SHU's production of "Life is a Dream" was good, although very slow moving. I think that's just how the play is supposed to be, very slow with little sequences of action every now and then. What I noticed also around me was that people complained a lot that they had no idea what was going on. Had I watched it without reading it first, I would have felt lost as well. I don't think it's one of those plays where you can watch without having any prior knowledge of its plot and still be able to follow along. Once again, it wasn't hard to follow because of the actors, but because of the script itself. There were several long monologues that I think were hard to follow because they provided so much important information all at once. I noticed that several people in the audience complained that they could not keep track of who was related to who....for example it took a while for them to realize that Segismundo was Basilio's son or that Clotaldo was Rosaura's father. Overall though, the actors were really good and if not for them the play would have really dragged.

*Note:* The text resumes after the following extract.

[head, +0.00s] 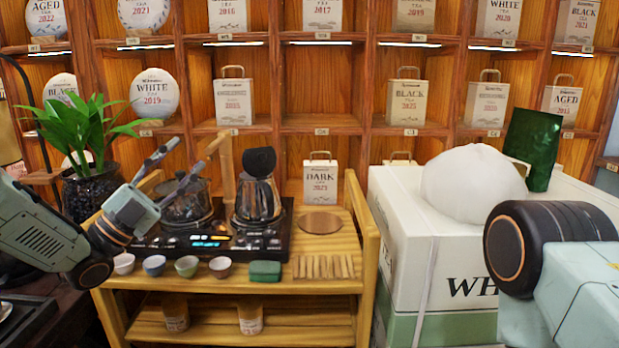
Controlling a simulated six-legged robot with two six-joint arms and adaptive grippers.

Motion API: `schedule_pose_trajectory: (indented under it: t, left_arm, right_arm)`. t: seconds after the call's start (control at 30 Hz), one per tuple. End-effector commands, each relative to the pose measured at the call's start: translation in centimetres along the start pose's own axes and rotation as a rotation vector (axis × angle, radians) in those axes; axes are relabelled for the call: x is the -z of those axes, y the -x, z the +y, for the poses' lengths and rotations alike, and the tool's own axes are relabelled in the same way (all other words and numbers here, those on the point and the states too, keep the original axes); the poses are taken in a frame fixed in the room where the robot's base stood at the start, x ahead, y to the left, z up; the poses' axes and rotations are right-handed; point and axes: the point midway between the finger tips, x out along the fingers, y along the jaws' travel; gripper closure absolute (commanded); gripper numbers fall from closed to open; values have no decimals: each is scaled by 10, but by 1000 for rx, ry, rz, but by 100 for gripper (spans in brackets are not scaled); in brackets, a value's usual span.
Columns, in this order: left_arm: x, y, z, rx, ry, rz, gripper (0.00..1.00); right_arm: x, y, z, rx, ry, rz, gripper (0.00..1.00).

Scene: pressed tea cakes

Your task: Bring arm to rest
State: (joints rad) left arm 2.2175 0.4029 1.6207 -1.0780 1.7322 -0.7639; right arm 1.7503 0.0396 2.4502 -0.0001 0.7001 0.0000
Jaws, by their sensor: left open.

I noticed that there where several differences between the translation we read and the translation the play used. However, I don't think anything was so majorly different that it changed the audience's take on anything. For example, when the soldiers were trying to mistakenly make Clarin prince, instead of using the soles vs. souls pun, instead the term was just "feet" and "footless". There were other instances such as where Segismundo met Astolfo for the first time and said "I'll say next time may the devil keep you" rather than "Next time I'll ask God not to keep you". Like I mentioned before, I reallly don't think any of the translation differences really had a huge impact. Maybe they did and I'm just missing something. Did anyone else notice something that was different and really made a difference to interpretation?